The default calendar application for Mac OS X is iCal. This application stores all the data in the user's Library/Calendars folder, except in version 10.4. In Mac OS X 10.2 and 10.3 each calendar was represented by a .ICS file with the name of the calendar in the user's Library/Calendars folder. These files can be read either as text or with a calendar application.

In Mac OS X 10.4 this schema changed. Now the information is stored in the user's Library/Application Support/iCal folder. This folder contains several .calendar folders that represent each separate calendar. The information about which calendar is which is specified in the info.plist file contained in each folder. The data is stored in the corestorage.ics file also located in that folder.

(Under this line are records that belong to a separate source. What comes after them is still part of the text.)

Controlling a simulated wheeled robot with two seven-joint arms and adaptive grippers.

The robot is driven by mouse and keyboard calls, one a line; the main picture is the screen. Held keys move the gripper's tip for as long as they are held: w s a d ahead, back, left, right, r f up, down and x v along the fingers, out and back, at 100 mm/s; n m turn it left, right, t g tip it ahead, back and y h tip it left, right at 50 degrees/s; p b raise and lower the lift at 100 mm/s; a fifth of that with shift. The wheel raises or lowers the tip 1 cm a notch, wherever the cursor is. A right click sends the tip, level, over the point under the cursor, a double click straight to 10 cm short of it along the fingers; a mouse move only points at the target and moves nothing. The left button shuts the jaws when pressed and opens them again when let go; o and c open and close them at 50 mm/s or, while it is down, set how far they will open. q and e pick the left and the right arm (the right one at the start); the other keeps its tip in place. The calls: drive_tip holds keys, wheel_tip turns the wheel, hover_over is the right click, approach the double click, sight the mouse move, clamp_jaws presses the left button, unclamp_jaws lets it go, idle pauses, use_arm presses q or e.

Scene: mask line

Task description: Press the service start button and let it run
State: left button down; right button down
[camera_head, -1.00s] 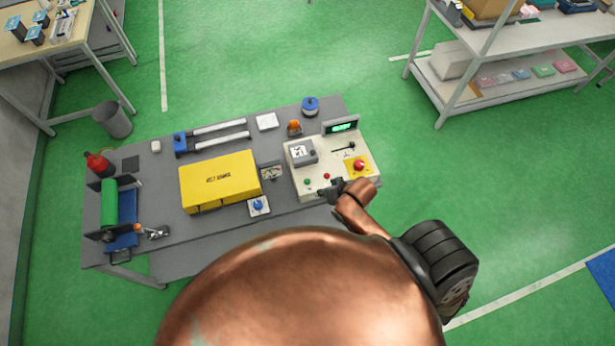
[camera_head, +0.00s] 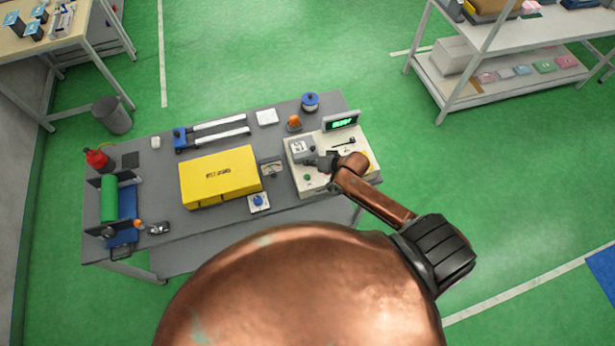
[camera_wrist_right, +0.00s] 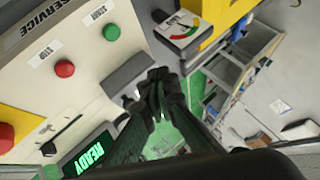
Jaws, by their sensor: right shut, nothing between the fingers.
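The cream service panel (camera_head: 310,188) sits at the right end of the grey bench. The green START button (camera_wrist_right: 112,32) is visible in the wrist view, and it also shows in the head view (camera_head: 307,177). The red STOP button (camera_wrist_right: 64,68) lies beside it. A green-lit display reads READY (camera_wrist_right: 92,153); it stands at the panel's back in the head view (camera_head: 343,122). My right gripper (camera_head: 320,161) is shut and empty over the panel, apart from the START button, near a grey box (camera_wrist_right: 128,76). My left gripper is out of view.
A large red knob (camera_wrist_right: 5,137) on a yellow plate sits at the panel's far side; my arm hides it in the head view. A dial gauge (camera_head: 271,168), a yellow box (camera_head: 220,178) and a blue-knobbed box (camera_head: 259,203) stand left of the panel.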

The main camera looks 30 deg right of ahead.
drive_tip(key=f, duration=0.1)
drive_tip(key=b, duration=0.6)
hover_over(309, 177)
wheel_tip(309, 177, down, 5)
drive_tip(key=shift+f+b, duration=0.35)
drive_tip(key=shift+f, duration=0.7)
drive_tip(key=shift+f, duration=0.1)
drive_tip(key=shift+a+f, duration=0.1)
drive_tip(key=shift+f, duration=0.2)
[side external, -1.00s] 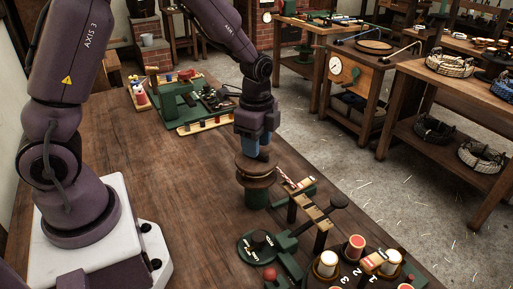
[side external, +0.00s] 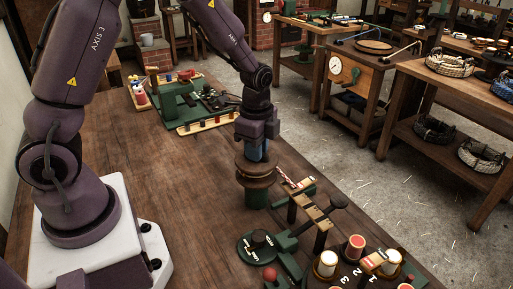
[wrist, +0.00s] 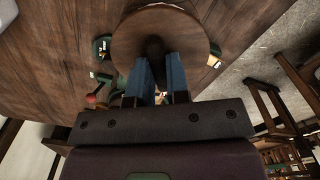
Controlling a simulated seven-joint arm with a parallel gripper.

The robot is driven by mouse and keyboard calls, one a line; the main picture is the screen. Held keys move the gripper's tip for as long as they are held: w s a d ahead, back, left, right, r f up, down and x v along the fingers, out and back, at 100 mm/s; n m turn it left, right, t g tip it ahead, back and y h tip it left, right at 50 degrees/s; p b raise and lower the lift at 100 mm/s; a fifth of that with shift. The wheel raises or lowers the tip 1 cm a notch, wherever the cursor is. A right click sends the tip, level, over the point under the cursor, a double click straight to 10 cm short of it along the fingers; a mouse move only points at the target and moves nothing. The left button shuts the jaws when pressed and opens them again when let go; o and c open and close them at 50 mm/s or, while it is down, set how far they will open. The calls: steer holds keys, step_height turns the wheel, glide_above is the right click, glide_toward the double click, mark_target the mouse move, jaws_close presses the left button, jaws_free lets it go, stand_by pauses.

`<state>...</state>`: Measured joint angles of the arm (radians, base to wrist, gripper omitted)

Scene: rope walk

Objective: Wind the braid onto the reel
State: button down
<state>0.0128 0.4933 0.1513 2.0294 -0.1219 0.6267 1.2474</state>
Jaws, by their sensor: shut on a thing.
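The reel (side external: 256,174), a round wooden spool on a green post, stands near the table's right edge. In the wrist view its round top (wrist: 190,35) lies below my gripper. My gripper (side external: 257,157) points down at it, and its blue fingers (wrist: 158,70) are shut on the dark knob (wrist: 155,47) on the reel's top. A short red-and-white braid (side external: 287,178) shows beside the reel, at the end of a wood-and-green guide stand (side external: 313,208). Whether any braid is wound on the reel is too small to tell.
A green disc with a crank (side external: 259,246) and several spools, including a red one (side external: 354,247), stand in front of the guide stand. A green rack (side external: 190,105) sits at the table's far end. The middle of the table (side external: 150,170) is bare.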

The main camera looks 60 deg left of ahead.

Additionally, each event is also stored in the user's Library/Caches/Metadata/iCal folder. These are also broken down into folders for each calendar as well, although they do not seem to correlate the UUID values that each folder has for a name. In the cache, subfolders are individual .icalevent files, which are binary plist files that can be viewed with Plist Editor with no issue.

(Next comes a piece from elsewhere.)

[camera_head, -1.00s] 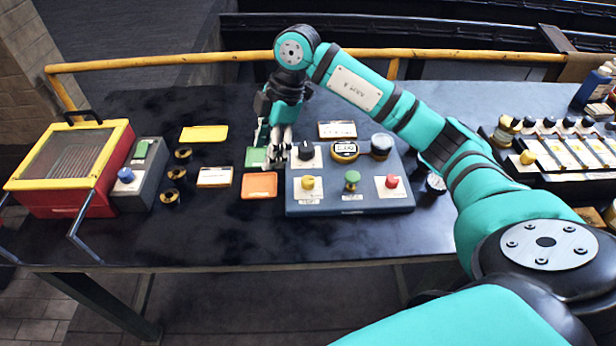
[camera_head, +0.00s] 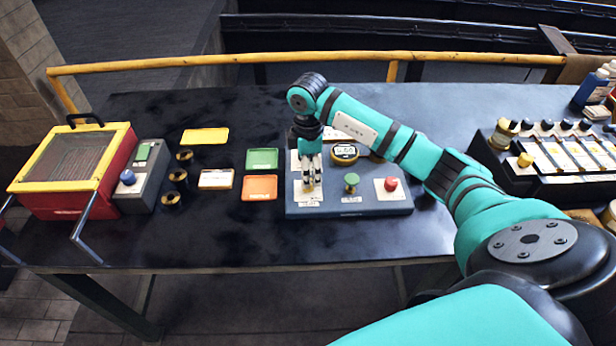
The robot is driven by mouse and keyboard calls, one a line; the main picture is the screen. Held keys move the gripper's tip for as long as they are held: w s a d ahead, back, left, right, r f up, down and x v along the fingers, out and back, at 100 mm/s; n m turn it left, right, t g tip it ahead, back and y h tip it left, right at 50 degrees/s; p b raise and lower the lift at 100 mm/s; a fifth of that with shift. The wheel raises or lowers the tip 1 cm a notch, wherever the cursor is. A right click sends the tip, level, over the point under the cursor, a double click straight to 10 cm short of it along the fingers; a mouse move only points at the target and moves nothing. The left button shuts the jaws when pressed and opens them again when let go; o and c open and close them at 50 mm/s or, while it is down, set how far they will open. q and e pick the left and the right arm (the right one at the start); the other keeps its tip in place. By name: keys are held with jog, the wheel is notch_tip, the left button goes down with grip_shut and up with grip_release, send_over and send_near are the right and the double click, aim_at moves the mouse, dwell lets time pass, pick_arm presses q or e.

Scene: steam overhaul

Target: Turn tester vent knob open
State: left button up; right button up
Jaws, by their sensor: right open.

Mac OS X 10.5 changes the data storage location back to the user's Library/Calendars folder. A new file Calendar Cache is an SQLite database file that shows all the calendars integrated into one file as shown in Figure 7.11. Each calendar still has an individual folder with an info.plist file to identify the calendar.

For each calendar there is an Events folder named with a UUID value that contains each event in the calendar broken down into individual .ICS files as shown in Figure 7.12.

It is possible to see older versions of the calendar information stored in Mac OS X 10.5, so do not be surprised if there is data in the user's Library/Caches/Metadata/iCal or Library/Application Support/iCal. However, keep in mind that this is often older data, and most likely not with what the user is currently interacting. Although this may seem confusing and add work, it does provide a glimpse to previous activity.